[Robot trajectory data]

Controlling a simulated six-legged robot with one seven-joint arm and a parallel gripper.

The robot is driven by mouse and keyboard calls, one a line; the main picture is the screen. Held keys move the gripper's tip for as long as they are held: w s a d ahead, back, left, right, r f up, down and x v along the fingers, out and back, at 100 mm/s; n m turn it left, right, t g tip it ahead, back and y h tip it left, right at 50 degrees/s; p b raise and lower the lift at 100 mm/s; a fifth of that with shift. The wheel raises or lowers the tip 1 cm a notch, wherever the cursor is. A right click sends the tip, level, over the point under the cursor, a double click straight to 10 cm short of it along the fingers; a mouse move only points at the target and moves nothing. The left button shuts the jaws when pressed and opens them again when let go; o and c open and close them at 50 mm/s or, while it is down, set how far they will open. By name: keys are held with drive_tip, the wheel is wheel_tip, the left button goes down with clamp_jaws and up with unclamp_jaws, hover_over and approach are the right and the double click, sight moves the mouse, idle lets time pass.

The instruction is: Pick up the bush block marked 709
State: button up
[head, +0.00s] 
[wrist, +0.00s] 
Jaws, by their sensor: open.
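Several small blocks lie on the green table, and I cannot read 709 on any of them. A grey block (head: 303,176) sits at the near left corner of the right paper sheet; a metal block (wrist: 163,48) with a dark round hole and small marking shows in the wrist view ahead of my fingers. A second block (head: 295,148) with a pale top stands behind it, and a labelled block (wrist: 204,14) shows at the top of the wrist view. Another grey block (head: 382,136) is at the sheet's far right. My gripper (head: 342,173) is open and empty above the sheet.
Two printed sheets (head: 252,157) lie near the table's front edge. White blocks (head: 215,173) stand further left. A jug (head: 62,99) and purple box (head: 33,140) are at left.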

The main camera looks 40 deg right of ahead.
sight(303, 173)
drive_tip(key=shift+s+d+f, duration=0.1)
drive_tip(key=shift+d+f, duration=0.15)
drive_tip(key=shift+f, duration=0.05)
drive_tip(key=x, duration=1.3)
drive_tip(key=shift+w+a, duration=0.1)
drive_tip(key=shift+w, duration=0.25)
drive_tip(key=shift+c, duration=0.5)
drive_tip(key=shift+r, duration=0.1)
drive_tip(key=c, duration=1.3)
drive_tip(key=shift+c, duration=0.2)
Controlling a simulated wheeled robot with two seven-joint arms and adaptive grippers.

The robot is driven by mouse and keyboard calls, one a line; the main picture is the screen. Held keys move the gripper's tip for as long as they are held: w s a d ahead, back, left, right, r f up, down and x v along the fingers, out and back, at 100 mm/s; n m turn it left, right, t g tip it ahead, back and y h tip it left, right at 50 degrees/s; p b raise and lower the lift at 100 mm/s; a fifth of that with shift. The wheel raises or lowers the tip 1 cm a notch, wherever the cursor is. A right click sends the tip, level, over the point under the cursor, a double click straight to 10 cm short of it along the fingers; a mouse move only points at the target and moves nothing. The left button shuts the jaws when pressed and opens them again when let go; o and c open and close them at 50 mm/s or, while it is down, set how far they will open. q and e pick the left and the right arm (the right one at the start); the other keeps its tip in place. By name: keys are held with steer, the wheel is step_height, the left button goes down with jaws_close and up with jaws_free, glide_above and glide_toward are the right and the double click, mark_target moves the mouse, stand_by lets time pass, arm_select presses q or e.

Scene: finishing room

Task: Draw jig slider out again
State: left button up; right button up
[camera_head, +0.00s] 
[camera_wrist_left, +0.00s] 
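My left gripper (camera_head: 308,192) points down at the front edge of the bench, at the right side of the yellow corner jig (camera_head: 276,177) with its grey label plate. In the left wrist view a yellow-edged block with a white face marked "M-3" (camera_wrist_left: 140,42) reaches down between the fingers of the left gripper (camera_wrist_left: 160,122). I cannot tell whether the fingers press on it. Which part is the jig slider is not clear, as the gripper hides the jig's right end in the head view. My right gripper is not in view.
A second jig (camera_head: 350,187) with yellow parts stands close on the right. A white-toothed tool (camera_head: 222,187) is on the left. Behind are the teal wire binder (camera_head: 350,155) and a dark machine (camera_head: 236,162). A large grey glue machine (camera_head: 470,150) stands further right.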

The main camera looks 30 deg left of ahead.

Task details
Lines of the listing that contain the word "joint" are to be counted; report only their number.

Answer to the problem
2